Work instructions -
Give the listing again character for character, but drop the images.

Information provided -
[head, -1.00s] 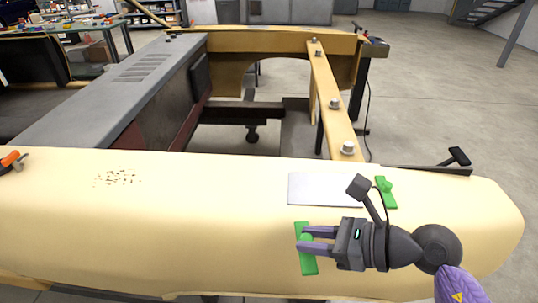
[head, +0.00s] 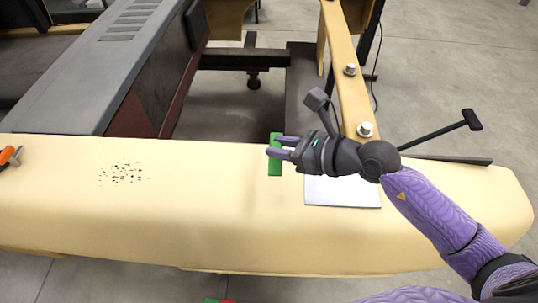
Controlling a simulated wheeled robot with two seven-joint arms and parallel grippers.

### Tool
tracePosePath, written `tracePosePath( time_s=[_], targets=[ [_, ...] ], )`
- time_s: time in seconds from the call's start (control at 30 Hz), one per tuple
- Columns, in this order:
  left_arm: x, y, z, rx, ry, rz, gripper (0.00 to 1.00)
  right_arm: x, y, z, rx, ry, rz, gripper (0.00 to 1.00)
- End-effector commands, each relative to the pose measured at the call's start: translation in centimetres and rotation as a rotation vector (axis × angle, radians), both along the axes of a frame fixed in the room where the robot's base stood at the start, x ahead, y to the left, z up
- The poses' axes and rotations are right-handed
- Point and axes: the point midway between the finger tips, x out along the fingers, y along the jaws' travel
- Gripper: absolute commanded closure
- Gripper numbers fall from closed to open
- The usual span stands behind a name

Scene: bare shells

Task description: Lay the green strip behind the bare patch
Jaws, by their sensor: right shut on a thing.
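My right gripper (head: 280,147) is shut on the green strip (head: 275,167), which points away from me between its fingers. The strip is over the far edge of the yellow panel (head: 225,205), beyond and left of the bare patch (head: 343,195). I cannot tell whether the strip touches the panel. The bare patch is a pale grey rectangle; my right gripper and wrist cover its far edge. The second green piece, right of the patch earlier, is not visible now; my arm covers that area. My left gripper is not in view.
Dark specks (head: 124,173) mark the panel's left part. An orange-and-black tool (head: 10,156) lies at the left edge. A yellow bar with bolts (head: 350,69) runs back behind the patch. An open bay lies beyond the panel. A green and red item shows at the bottom edge.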

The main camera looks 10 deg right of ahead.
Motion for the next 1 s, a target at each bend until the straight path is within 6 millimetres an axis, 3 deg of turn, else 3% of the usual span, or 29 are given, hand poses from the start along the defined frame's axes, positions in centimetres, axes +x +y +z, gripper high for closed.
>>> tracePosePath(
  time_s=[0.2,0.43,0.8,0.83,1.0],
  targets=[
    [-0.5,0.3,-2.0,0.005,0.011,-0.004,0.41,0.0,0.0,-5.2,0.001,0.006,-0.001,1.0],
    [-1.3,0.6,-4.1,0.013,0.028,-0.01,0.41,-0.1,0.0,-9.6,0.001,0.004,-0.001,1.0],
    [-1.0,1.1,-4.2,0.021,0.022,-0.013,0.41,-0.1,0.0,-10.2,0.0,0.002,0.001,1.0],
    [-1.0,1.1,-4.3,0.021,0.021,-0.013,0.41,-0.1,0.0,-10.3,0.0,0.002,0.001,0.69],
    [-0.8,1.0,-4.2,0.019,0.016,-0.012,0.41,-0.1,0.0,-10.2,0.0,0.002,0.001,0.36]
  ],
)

Reply to the task -
[head, -1.00s] 
[head, +0.00s] 
Controlling a simulated wheeled robot with two seven-joint arms and parallel grippers.

### Tool
tracePosePath, written `tracePosePath( time_s=[_], targets=[ [_, ...] ], )`
- time_s: time in seconds from the call's start (control at 30 Hz), one per tuple
- Columns, in this order:
  left_arm: x, y, z, rx, ry, rz, gripper (0.00 to 1.00)
  right_arm: x, y, z, rx, ry, rz, gripper (0.00 to 1.00)
- End-effector commands, each relative to the pose measured at the call's start: translation in centimetres and rotation as a rotation vector (axis × angle, radians), both along the axes of a frame fixed in the room where the robot's base stood at the start, x ahead, y to the left, z up
- The poses' axes and rotations are right-handed
- Point and axes: the point midway between the finger tips, x out along the fingers, y along the jaws' travel
- Gripper: absolute commanded closure
- Gripper numbers fall from closed to open
- The usual span stands behind a name

Scene: bare shells

Task description: Lay the green strip behind the bare patch
Jaws, by their sensor: right shut on a thing.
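My right gripper (head: 280,147) is shut on the green strip (head: 275,167), which points away from me between its fingers. The strip is over the far edge of the yellow panel (head: 225,205), beyond and left of the bare patch (head: 343,195). I cannot tell whether the strip touches the panel. The bare patch is a pale grey rectangle; my right gripper and wrist cover its far edge. The second green piece, right of the patch earlier, is not visible now; my arm covers that area. My left gripper is not in view.
Dark specks (head: 124,173) mark the panel's left part. An orange-and-black tool (head: 10,156) lies at the left edge. A yellow bar with bolts (head: 350,69) runs back behind the patch. An open bay lies beyond the panel. A green and red item shows at the bottom edge.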

The main camera looks 10 deg right of ahead.
Motion for the next 1 s, a target at each bend until the straight path is within 6 millimetres an axis, 3 deg of turn, else 3% of the usual span, or 29 are given, hand poses from the start along the defined frame's axes, positions in centimetres, axes +x +y +z, gripper high for closed.
>>> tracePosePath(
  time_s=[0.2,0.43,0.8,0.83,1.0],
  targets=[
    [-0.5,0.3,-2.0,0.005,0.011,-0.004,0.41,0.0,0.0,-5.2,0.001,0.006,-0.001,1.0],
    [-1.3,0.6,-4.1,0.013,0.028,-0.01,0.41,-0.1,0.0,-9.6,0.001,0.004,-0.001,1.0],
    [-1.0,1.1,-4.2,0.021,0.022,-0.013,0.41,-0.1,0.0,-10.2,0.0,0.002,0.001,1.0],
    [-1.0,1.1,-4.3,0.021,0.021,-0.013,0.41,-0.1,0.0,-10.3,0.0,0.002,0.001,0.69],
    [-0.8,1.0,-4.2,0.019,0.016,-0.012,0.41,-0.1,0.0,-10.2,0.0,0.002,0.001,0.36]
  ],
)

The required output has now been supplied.